Do not carry the pictures over; copy every other part of the entries exactly.

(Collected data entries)
________________________________________

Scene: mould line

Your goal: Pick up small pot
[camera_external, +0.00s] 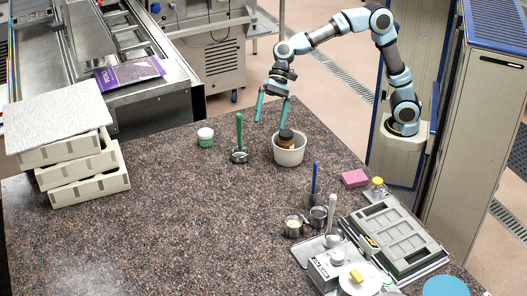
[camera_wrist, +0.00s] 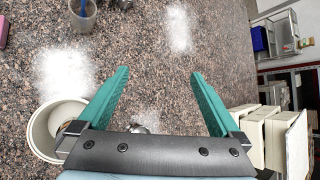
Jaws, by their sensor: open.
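My gripper (camera_external: 270,117) is open and empty above the far part of the speckled counter. Its two teal fingers (camera_wrist: 160,74) are spread apart in the wrist view. A white round pot (camera_external: 289,155) with a brown, dark-lidded jar (camera_external: 285,138) in it stands just below and right of the fingers. In the wrist view this pot (camera_wrist: 40,134) is at the left, partly hidden by the gripper body. Two small metal pots stand nearer the front, one with pale contents (camera_external: 293,227) and one beside it (camera_external: 318,216). I cannot tell which one is the small pot.
A green-handled ladle (camera_external: 239,153) and a small white-lidded jar (camera_external: 205,138) stand left of the white pot. A clear cup (camera_external: 310,199), pink block (camera_external: 354,178) and scale (camera_external: 325,272) are at right. Stacked moulds (camera_external: 85,182) are at left. The counter's middle is clear.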

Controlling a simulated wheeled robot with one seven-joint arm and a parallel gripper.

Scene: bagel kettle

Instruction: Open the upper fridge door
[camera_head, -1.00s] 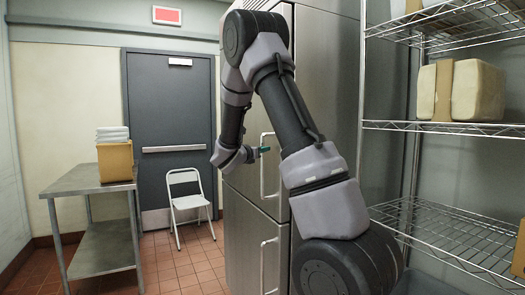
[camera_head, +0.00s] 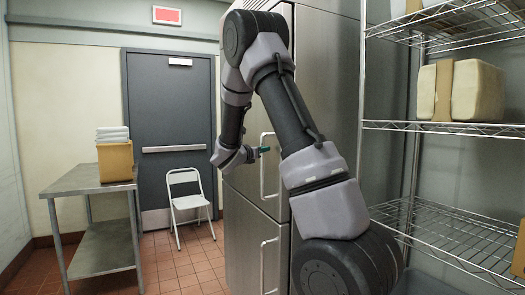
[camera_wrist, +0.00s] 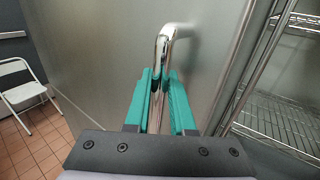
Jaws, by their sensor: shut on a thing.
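The steel fridge (camera_head: 330,90) stands in the middle of the head view, partly hidden behind my arm. Its upper door (camera_head: 243,188) looks closed, with a vertical bar handle (camera_head: 263,178) near its right edge. My gripper (camera_head: 262,149) is at the upper part of this handle. In the wrist view, the green fingers of my gripper (camera_wrist: 160,92) stand on both sides of the shiny handle (camera_wrist: 161,60) and are shut on it, just below its top bend. The lower door has its own handle (camera_head: 264,266), with nothing on it.
A wire shelf rack (camera_head: 445,128) with wrapped blocks stands close on the right of the fridge. A white folding chair (camera_head: 187,205) stands on the floor to the left, before a grey door (camera_head: 170,110). A steel table (camera_head: 90,182) stands at the far left. Tiled floor between is clear.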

________________________________________

▶ **Output below**:
Scene: mould line

Your goal: Pick up small pot
[camera_external, +0.00s] 
[camera_wrist, +0.00s] 
Jaws, by their sensor: open.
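My gripper (camera_external: 270,117) is open and empty above the far part of the speckled counter. Its two teal fingers (camera_wrist: 160,74) are spread apart in the wrist view. A white round pot (camera_external: 289,155) with a brown, dark-lidded jar (camera_external: 285,138) in it stands just below and right of the fingers. In the wrist view this pot (camera_wrist: 40,134) is at the left, partly hidden by the gripper body. Two small metal pots stand nearer the front, one with pale contents (camera_external: 293,227) and one beside it (camera_external: 318,216). I cannot tell which one is the small pot.
A green-handled ladle (camera_external: 239,153) and a small white-lidded jar (camera_external: 205,138) stand left of the white pot. A clear cup (camera_external: 310,199), pink block (camera_external: 354,178) and scale (camera_external: 325,272) are at right. Stacked moulds (camera_external: 85,182) are at left. The counter's middle is clear.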

Controlling a simulated wheeled robot with one seven-joint arm and a parallel gripper.

Scene: bagel kettle

Instruction: Open the upper fridge door
[camera_head, -1.00s] 
[camera_head, +0.00s] 
[camera_wrist, +0.00s] 
Jaws, by their sensor: shut on a thing.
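The steel fridge (camera_head: 330,90) stands in the middle of the head view, partly hidden behind my arm. Its upper door (camera_head: 243,188) looks closed, with a vertical bar handle (camera_head: 263,178) near its right edge. My gripper (camera_head: 262,149) is at the upper part of this handle. In the wrist view, the green fingers of my gripper (camera_wrist: 160,92) stand on both sides of the shiny handle (camera_wrist: 161,60) and are shut on it, just below its top bend. The lower door has its own handle (camera_head: 264,266), with nothing on it.
A wire shelf rack (camera_head: 445,128) with wrapped blocks stands close on the right of the fridge. A white folding chair (camera_head: 187,205) stands on the floor to the left, before a grey door (camera_head: 170,110). A steel table (camera_head: 90,182) stands at the far left. Tiled floor between is clear.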

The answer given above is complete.